Della vicenda l’unica vera vittima, alla fine, fu lo stesso Abdullah, infermiere di origine dalla Malaysia che qualcuno ha “liquidato” come affetto da depressione . Un fatto non infrequente quando si perde il lavoro.
Lo ricorda in tal senso il film “En guerre” (2018) del regista francese Stéphane Brizé. La pellicola è la storia della lotta degli operai di una fabbrica francese che viene chiusa a seguito delle ormai note delocalizzazioni capitaliste. Una lotta lunga, partecipata e finita con la sconfitta per i lavoratori. Il protagonista della lotta è un sindacalista – Laurent Amédéo – interpretato dal magistrale Vincent Lindon, che, alla fine, come estremo gesto di protesta, non ha più alcun strumento che immolarsi con il fuoco.
E come non ricordare anche i casi di molte donne afghane – spesso minorenni - che, in qualche tragico caso, per sfuggire ad un matrimonio combinato e ad una vita di stenti e maltrattamenti, preferiscono darsi fuoco? Qualcuno parlerà anche in questo caso di follia, ma in realtà la follia è tutta nella società maschilista e negli orrori ad essa connessi .
E poi c’è la storia di Jean Pierre Timbo Inzago, infermiere dell’Ospedale di Gemena (Rep. Democratica del Congo) che la notte di sabato 9 maggio 2015 si è dato fuoco per protesta contro il mancato pagamento della sua indennità di rischio lavorativo, vitale per l’economia della famiglia.
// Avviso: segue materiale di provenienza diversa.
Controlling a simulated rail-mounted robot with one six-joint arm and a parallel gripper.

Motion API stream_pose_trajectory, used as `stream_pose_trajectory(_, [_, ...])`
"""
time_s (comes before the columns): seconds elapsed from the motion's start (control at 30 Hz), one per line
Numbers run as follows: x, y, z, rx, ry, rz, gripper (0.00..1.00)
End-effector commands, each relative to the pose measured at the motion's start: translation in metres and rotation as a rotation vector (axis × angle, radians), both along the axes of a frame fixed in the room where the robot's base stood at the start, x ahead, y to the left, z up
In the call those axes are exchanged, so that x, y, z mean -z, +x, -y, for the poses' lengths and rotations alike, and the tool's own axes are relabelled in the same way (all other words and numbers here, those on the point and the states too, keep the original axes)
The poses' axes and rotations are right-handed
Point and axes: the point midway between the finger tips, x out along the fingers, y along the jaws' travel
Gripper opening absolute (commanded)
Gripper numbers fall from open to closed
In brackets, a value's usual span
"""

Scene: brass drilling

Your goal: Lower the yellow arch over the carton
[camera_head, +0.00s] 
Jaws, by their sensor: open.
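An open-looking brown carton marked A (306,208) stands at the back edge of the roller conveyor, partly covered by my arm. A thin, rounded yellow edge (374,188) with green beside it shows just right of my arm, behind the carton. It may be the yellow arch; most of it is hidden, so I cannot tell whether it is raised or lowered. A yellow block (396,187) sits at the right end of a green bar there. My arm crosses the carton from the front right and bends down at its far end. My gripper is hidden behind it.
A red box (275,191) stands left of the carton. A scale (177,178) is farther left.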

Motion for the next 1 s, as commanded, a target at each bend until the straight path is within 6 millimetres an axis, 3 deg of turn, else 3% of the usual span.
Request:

L’indennità corrispondeva a 38.000 franchi congolesi, corrispondenti a 41 dollari USA.
E poi chissà quante altre storie continueranno ad esserci di fuoco e di guerra, di fuoco e di sfruttamento lavorativo, di fuoco e maschilismo dove, come sempre, anche nella tragicità degli avvenimenti, la figura dell’infermiere è presente, indicatore sociale di questa contemporaneità , nel bene del sentire collettivo e nel male della follia, della miseria, dello sfruttamento e delle armi che conducono a finali fatali e, molto spesso, inascoltati.